Terjadi Perang Saudara Antara Dayak Banyuke (Orang
Banyadu) melawan Dayak Kanayatn (orang Bananag) di DAS Karimawatn (Sungai
Mempawah)
Kabar tentang bertekuk-lututnya patih Gajah Mada kepada raja Aria
Magat akhirnya tersebar ke segenap pelosok pulau Kalimantan, termasuk ke
kerajaan Bataguh milik Dayak Biaju (Ngaju) di bantaran sungai Biaju kecil (Sungai Kapuas Kalteng). Mendengar kabar itupula Raja Bataguh bersama para
pembesar kerajaannya berniat untuk
mengayau raja Aria Magat. Dalam adat
budaya bangsa Dayak, yang layak di jadikan target kayau adalah para raja dan
pembesar-pembesar pada suatu kelompok Dayak lain, terlebih jika target kayau
tersebut adalah orang yang sangat sakti, karena di yakini bahwa tengkorak
seorang raja sakti sangat berkhasiat, terutama dalam mencegah penyakit sampar,
hama tanaman dan lain-lain. Maka setelah berunding mereka kemudian mengirim
ratusan prajurit kayau ke kota bahana dengan beberapa buah ajung (kapal).

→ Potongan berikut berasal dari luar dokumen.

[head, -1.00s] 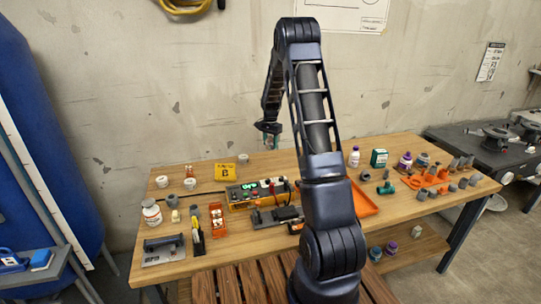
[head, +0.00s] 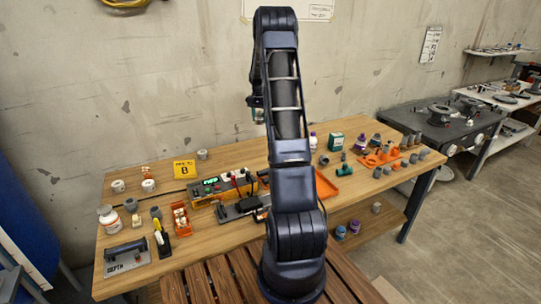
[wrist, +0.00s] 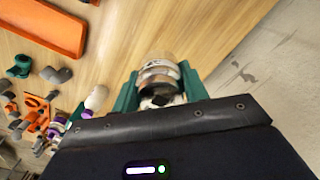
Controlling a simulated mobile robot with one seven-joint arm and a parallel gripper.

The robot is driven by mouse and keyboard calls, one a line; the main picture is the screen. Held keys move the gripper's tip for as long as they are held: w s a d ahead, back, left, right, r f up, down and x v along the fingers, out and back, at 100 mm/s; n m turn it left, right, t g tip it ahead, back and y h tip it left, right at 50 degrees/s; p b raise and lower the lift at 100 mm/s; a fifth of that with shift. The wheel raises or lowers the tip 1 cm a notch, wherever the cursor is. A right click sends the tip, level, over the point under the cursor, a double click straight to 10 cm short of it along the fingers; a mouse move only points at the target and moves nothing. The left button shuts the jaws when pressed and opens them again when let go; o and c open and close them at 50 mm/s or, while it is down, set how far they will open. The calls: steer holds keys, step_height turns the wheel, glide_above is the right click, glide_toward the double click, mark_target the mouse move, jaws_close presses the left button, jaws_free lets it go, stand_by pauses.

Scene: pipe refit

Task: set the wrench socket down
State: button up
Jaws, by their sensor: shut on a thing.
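In the wrist view my gripper (wrist: 158,92) has its two teal fingers closed on either side of the wrench socket (wrist: 159,76). The socket is a short round metal piece with a dark square hole in the end facing the camera. The wooden workbench top (wrist: 185,32) lies beyond it; I cannot tell the height between them. In the head view my gripper (head: 256,110) shows only in part at the left edge of my arm, in front of the wall and above the bench's back part. The socket cannot be made out there.
Bare wood shows near the front left edge. A dark side table (head: 440,125) stands to the right.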

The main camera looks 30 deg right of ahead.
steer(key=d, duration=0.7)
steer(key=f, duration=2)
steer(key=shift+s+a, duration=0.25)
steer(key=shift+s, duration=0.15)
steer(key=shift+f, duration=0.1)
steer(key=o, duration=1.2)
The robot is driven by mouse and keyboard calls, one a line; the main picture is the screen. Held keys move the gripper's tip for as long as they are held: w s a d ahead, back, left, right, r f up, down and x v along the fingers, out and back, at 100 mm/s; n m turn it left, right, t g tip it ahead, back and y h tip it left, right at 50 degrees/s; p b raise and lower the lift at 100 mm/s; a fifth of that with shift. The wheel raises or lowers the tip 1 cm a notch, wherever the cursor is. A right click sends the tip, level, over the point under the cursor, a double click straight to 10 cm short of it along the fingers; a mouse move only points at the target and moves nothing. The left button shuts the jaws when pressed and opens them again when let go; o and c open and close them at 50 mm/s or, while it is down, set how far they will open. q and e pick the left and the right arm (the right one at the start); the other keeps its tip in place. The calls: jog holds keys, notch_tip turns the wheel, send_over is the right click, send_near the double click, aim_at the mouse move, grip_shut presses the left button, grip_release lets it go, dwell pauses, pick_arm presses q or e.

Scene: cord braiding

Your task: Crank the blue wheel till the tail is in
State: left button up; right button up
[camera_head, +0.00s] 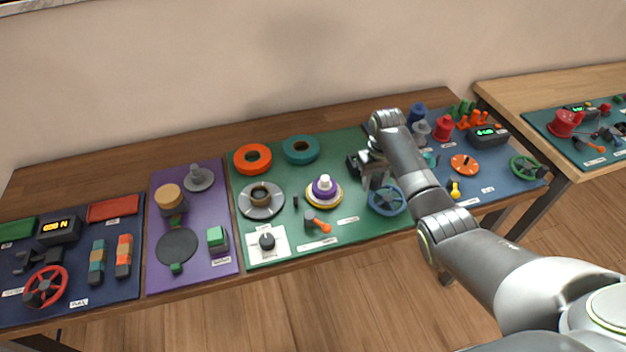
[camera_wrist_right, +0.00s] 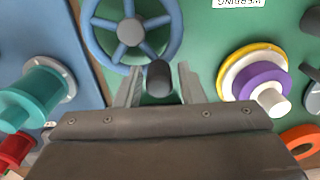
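The blue wheel (camera_head: 388,200) is at the front right of the green mat, a spoked ring on a grey hub. It also shows at the top of the right wrist view (camera_wrist_right: 130,32). My right gripper (camera_head: 373,180) points down just behind and left of the wheel. In the wrist view its fingers (camera_wrist_right: 159,72) are apart, with a dark rounded knob (camera_wrist_right: 158,78) between them at the wheel's rim. Gaps show on both sides of the knob. Whether the knob is fixed to the wheel is unclear. I cannot make out a cord tail. My left gripper is not in view.
A purple, white and yellow spool (camera_head: 324,190) and an orange-handled lever (camera_head: 317,224) stand left of the wheel.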

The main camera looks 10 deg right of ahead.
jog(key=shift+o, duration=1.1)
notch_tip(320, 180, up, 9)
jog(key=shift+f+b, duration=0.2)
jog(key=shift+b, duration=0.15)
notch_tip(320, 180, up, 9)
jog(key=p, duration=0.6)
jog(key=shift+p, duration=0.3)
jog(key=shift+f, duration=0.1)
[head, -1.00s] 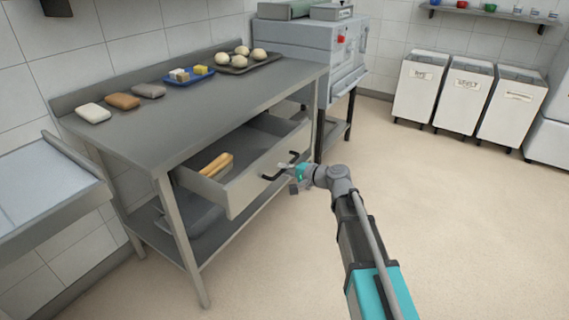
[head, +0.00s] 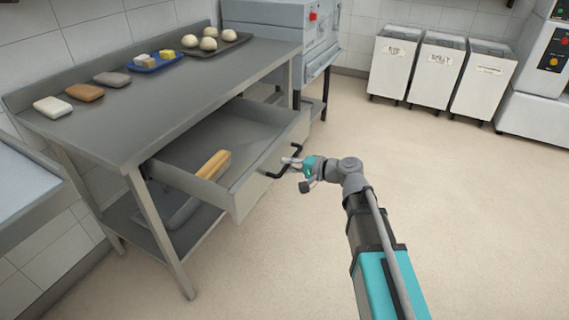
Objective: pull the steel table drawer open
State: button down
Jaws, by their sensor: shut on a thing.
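The steel table (head: 200,88) stands at the left of the head view. Its drawer (head: 250,178) is pulled well out below the tabletop, and the inside shows. A tan wooden item (head: 213,165), perhaps a rolling pin, lies in the drawer near its front left. The black bar handle (head: 273,172) is on the drawer's front face. My gripper (head: 292,162) is at the handle and shut on it, with the fingers partly hard to make out at this size.
On the tabletop are several dough balls on a dark tray (head: 232,41), a blue tray (head: 150,67) with blocks, and three small packets (head: 85,92). White bins (head: 437,70) stand at the back. The floor (head: 460,210) to the right is clear.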

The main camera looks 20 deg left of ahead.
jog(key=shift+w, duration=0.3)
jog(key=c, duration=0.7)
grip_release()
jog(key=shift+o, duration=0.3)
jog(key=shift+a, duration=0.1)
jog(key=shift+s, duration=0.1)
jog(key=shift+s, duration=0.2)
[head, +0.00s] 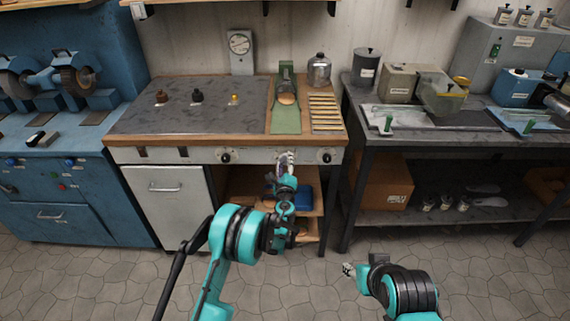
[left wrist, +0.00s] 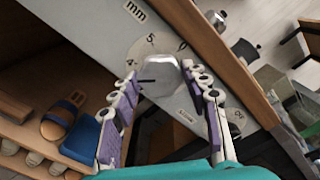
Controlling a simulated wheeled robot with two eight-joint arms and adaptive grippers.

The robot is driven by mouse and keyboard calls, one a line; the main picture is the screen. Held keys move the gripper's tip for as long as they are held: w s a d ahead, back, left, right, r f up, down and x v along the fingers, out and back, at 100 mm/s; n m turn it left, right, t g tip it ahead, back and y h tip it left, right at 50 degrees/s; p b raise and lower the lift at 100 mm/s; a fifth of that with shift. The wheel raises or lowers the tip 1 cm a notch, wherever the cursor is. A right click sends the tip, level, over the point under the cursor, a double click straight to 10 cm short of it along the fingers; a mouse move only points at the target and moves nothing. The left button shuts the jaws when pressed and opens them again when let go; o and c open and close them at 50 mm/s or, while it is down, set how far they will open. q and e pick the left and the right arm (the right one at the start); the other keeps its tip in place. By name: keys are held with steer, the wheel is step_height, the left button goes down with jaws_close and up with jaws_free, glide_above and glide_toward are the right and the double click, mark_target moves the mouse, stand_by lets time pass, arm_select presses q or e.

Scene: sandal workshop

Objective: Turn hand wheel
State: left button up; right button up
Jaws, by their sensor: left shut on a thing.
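The hand wheel (left wrist: 160,74) is a grey, faceted knob with a dark pointer line, on a pale dial plate (left wrist: 131,36) marked "mm" and with numbers. It sits on the front panel (head: 195,156) of the wooden workbench. My left gripper (head: 286,158) is at this panel, and in the left wrist view its two fingers (left wrist: 158,92) are closed on opposite sides of the wheel. In the head view the gripper hides the wheel. My right gripper (head: 348,270) hangs low over the floor at the right, away from the panel; its finger opening is unclear.
Dark round knobs flank my left gripper on the panel, one at left (head: 225,157) and one at right (head: 325,157). Below is an open shelf with a blue box (head: 305,197); a sandal (left wrist: 59,117) shows there. A cabinet (head: 168,210) stands left, a dark table (head: 420,151) right.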

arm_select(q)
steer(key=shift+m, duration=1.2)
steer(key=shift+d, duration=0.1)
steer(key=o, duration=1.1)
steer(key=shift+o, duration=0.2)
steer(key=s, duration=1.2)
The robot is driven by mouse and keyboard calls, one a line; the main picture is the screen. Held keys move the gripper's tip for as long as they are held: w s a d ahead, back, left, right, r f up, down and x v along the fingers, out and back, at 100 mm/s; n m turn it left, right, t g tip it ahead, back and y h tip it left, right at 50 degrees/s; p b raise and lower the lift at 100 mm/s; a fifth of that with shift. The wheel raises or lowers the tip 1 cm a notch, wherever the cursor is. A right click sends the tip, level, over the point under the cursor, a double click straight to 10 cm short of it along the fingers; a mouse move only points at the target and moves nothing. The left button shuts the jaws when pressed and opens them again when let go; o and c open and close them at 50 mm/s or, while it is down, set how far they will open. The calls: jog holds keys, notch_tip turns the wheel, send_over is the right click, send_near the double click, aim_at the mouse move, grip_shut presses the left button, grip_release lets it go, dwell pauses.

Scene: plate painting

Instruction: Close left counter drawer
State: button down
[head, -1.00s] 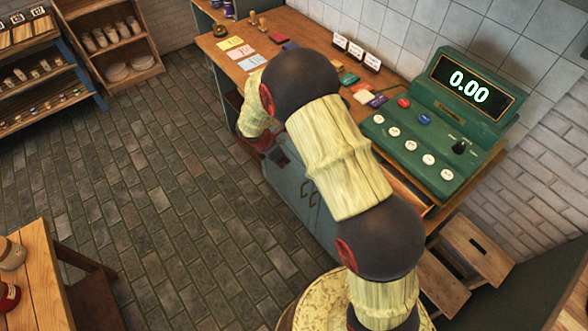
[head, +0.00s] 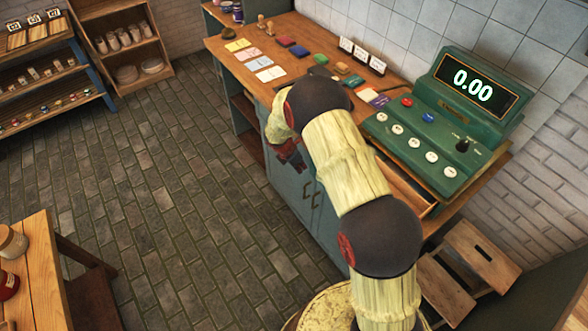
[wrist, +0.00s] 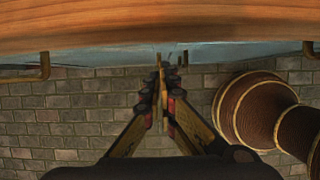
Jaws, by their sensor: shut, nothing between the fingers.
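The blue-green counter (head: 300,195) has a wooden top. Beside the green register, a drawer (head: 407,190) sticks out with its wooden inside showing; my arm covers part of it. My gripper (head: 290,152) is low at the counter's front, left of that drawer, partly hidden by my arm. In the wrist view my gripper (wrist: 167,70) is shut and empty, its tips close to a blue-green front (wrist: 110,58) under a wooden edge (wrist: 150,25). Brass handles show at the left (wrist: 45,66) and right (wrist: 309,48). I cannot tell whether the tips touch the front.
The green register (head: 440,125) stands on the counter, with colored cards and blocks (head: 265,65) farther left. A wooden step stool (head: 470,260) stands at the right end. A wooden table (head: 35,270) is at the lower left. The brick floor (head: 180,190) between is clear.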

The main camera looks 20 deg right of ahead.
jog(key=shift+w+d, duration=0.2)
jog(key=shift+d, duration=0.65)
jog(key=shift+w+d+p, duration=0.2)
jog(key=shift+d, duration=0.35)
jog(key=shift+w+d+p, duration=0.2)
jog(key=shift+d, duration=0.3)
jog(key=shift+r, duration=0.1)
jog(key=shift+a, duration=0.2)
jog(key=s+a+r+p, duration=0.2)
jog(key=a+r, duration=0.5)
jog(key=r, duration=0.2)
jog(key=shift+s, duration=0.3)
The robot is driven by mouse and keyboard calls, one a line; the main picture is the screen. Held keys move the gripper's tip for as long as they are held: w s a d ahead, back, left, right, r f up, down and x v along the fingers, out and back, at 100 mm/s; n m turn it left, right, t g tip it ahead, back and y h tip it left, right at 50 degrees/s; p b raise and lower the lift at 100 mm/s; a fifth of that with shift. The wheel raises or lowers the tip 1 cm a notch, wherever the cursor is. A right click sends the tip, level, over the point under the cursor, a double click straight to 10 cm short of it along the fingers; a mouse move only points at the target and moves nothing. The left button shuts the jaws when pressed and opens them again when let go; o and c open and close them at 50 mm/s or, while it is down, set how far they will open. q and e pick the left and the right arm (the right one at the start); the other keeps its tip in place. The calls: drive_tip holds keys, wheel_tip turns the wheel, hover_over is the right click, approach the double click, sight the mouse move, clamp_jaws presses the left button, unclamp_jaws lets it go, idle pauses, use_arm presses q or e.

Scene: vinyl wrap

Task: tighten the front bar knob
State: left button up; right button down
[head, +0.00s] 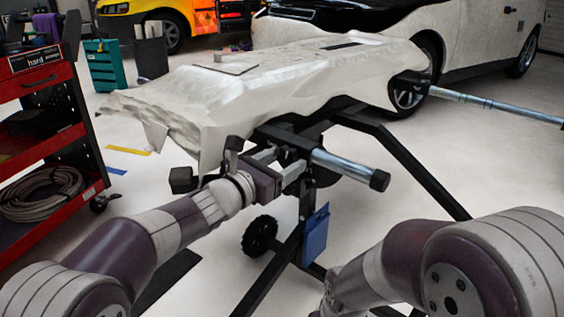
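The stand's front bar (343,167) is a silver tube with a black end cap, sticking out to the right below the wrapped panel. My left gripper (284,163) is at the inner end of this bar, beside the dark bracket of the stand. Its two fingers point toward the bracket, and a small dark part shows between them. I cannot make out the knob clearly there, nor whether the fingers touch it. My right arm comes in at the lower right, and its gripper is below the picture.
A large panel under crumpled white vinyl (270,85) lies on the black stand (400,160) above my left gripper. A blue piece (314,236) hangs on the stand. A red tool cart (45,150) stands at the left. Another silver bar (490,103) sticks out at the right.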

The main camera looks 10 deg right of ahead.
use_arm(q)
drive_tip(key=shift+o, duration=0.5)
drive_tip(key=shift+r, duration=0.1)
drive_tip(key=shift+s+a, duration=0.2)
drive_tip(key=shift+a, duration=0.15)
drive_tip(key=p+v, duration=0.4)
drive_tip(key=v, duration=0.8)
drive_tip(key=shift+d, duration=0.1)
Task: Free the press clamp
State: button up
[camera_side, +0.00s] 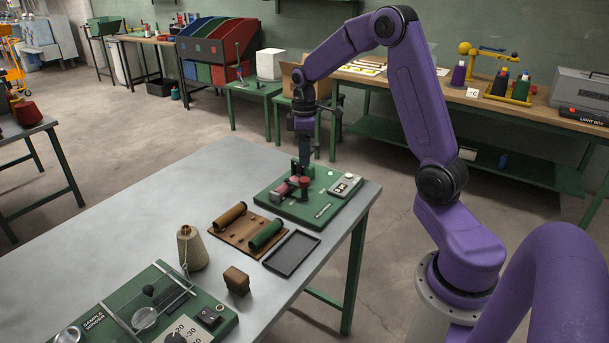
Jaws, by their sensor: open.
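The press clamp unit, a green base (322,212) with a grey panel, stands at the far right corner of the grey table. On it are pinkish rollers (284,189), a dark upright and a small red knob (304,182). My gripper (305,164) points down over the back part of this unit, close to the dark upright. It is open. Its fingertips are small and dark here, and I cannot tell whether they touch the clamp. Part of the unit behind the fingers is hidden.
In front of the unit lie a brown board (238,235) with brown and green rollers and an empty dark tray (291,251). The table's left part is clear.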

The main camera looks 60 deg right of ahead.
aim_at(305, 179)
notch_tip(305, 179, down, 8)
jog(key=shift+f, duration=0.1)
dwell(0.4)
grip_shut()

Pada suatu tengah malam yang tidak terduga, pemimpin
pasukan kayau Dayak Biaju oleh orang Dayak Kal-bar
digelari raja Bangkaka (burung bengkaka)
bersama
tentaranya menerobos
masuk ke dalam istana rumah panjang kota Bahana, karena
raja Aria Magat yang tertidur pulas
dan tidak sedang mengenakan jimat pengebal yang dimilikinya, mengakibatkan
beliau dengan mudah digorok oleh salah-seorang pengayau kerajaan Bataguh.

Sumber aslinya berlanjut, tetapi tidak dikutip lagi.